**Stated problem:** Write out each entry, exactly the way it appears.

**Available data:**
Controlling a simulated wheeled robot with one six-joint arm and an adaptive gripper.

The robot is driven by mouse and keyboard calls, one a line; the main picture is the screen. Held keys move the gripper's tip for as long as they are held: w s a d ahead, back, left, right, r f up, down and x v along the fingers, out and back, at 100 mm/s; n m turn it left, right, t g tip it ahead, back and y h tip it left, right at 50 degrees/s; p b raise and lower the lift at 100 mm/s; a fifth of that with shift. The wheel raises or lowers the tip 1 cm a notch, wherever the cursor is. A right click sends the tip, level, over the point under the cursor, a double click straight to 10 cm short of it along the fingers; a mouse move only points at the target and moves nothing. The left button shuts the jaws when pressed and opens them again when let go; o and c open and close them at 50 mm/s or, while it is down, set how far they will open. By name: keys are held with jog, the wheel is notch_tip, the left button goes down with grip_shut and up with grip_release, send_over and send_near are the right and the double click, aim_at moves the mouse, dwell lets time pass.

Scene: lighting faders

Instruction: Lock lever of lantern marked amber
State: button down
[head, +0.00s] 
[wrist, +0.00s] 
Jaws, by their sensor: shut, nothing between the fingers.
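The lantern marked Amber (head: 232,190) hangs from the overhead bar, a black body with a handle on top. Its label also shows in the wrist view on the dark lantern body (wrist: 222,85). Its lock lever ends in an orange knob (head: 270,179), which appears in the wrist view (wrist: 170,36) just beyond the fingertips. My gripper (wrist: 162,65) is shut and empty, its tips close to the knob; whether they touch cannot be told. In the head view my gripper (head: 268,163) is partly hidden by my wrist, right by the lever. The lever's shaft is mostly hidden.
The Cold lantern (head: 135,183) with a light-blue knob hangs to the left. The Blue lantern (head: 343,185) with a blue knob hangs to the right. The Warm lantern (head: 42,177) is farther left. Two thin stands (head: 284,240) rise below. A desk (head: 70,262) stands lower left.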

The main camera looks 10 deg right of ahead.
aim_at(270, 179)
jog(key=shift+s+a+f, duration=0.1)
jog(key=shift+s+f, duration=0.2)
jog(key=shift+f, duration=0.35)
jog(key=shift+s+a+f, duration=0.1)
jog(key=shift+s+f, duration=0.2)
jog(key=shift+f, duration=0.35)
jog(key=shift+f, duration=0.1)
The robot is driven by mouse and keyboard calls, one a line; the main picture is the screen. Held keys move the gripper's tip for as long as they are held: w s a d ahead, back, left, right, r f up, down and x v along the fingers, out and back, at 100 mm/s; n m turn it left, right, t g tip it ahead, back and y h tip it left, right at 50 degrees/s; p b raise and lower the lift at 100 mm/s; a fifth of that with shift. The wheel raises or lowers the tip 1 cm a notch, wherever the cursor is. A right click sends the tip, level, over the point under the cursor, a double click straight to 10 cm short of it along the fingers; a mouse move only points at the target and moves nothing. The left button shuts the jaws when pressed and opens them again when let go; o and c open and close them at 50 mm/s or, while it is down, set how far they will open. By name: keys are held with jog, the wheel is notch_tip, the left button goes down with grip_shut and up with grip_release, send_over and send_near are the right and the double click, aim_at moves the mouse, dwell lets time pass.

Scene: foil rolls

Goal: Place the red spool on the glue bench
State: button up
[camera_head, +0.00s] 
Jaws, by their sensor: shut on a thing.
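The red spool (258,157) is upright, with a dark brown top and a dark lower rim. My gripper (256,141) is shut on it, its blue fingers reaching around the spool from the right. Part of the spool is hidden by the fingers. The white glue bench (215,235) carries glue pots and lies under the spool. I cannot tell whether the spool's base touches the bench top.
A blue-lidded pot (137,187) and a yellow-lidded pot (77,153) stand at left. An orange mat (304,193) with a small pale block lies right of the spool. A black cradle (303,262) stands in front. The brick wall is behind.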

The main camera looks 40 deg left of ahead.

**Finished exercise:**
Controlling a simulated wheeled robot with one six-joint arm and an adaptive gripper.

The robot is driven by mouse and keyboard calls, one a line; the main picture is the screen. Held keys move the gripper's tip for as long as they are held: w s a d ahead, back, left, right, r f up, down and x v along the fingers, out and back, at 100 mm/s; n m turn it left, right, t g tip it ahead, back and y h tip it left, right at 50 degrees/s; p b raise and lower the lift at 100 mm/s; a fifth of that with shift. The wheel raises or lowers the tip 1 cm a notch, wherever the cursor is. A right click sends the tip, level, over the point under the cursor, a double click straight to 10 cm short of it along the fingers; a mouse move only points at the target and moves nothing. The left button shuts the jaws when pressed and opens them again when let go; o and c open and close them at 50 mm/s or, while it is down, set how far they will open. By name: keys are held with jog, the wheel is notch_tip, the left button goes down with grip_shut and up with grip_release, send_over and send_near are the right and the double click, aim_at moves the mouse, dwell lets time pass.

Scene: lighting faders

Instruction: Lock lever of lantern marked amber
State: button down
[head, +0.00s] 
[wrist, +0.00s] 
Jaws, by their sensor: shut, nothing between the fingers.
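The lantern marked Amber (head: 232,190) hangs from the overhead bar, a black body with a handle on top. Its label also shows in the wrist view on the dark lantern body (wrist: 222,85). Its lock lever ends in an orange knob (head: 270,179), which appears in the wrist view (wrist: 170,36) just beyond the fingertips. My gripper (wrist: 162,65) is shut and empty, its tips close to the knob; whether they touch cannot be told. In the head view my gripper (head: 268,163) is partly hidden by my wrist, right by the lever. The lever's shaft is mostly hidden.
The Cold lantern (head: 135,183) with a light-blue knob hangs to the left. The Blue lantern (head: 343,185) with a blue knob hangs to the right. The Warm lantern (head: 42,177) is farther left. Two thin stands (head: 284,240) rise below. A desk (head: 70,262) stands lower left.

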The main camera looks 10 deg right of ahead.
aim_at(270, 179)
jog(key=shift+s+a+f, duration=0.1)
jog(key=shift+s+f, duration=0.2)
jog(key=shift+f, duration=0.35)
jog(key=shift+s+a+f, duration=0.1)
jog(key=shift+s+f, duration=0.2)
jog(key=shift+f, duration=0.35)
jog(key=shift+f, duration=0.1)
The robot is driven by mouse and keyboard calls, one a line; the main picture is the screen. Held keys move the gripper's tip for as long as they are held: w s a d ahead, back, left, right, r f up, down and x v along the fingers, out and back, at 100 mm/s; n m turn it left, right, t g tip it ahead, back and y h tip it left, right at 50 degrees/s; p b raise and lower the lift at 100 mm/s; a fifth of that with shift. The wheel raises or lowers the tip 1 cm a notch, wherever the cursor is. A right click sends the tip, level, over the point under the cursor, a double click straight to 10 cm short of it along the fingers; a mouse move only points at the target and moves nothing. The left button shuts the jaws when pressed and opens them again when let go; o and c open and close them at 50 mm/s or, while it is down, set how far they will open. By name: keys are held with jog, the wheel is notch_tip, the left button goes down with grip_shut and up with grip_release, send_over and send_near are the right and the double click, aim_at moves the mouse, dwell lets time pass.

Scene: foil rolls

Goal: Place the red spool on the glue bench
State: button up
[camera_head, +0.00s] 
Jaws, by their sensor: shut on a thing.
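The red spool (258,157) is upright, with a dark brown top and a dark lower rim. My gripper (256,141) is shut on it, its blue fingers reaching around the spool from the right. Part of the spool is hidden by the fingers. The white glue bench (215,235) carries glue pots and lies under the spool. I cannot tell whether the spool's base touches the bench top.
A blue-lidded pot (137,187) and a yellow-lidded pot (77,153) stand at left. An orange mat (304,193) with a small pale block lies right of the spool. A black cradle (303,262) stands in front. The brick wall is behind.

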The main camera looks 40 deg left of ahead.

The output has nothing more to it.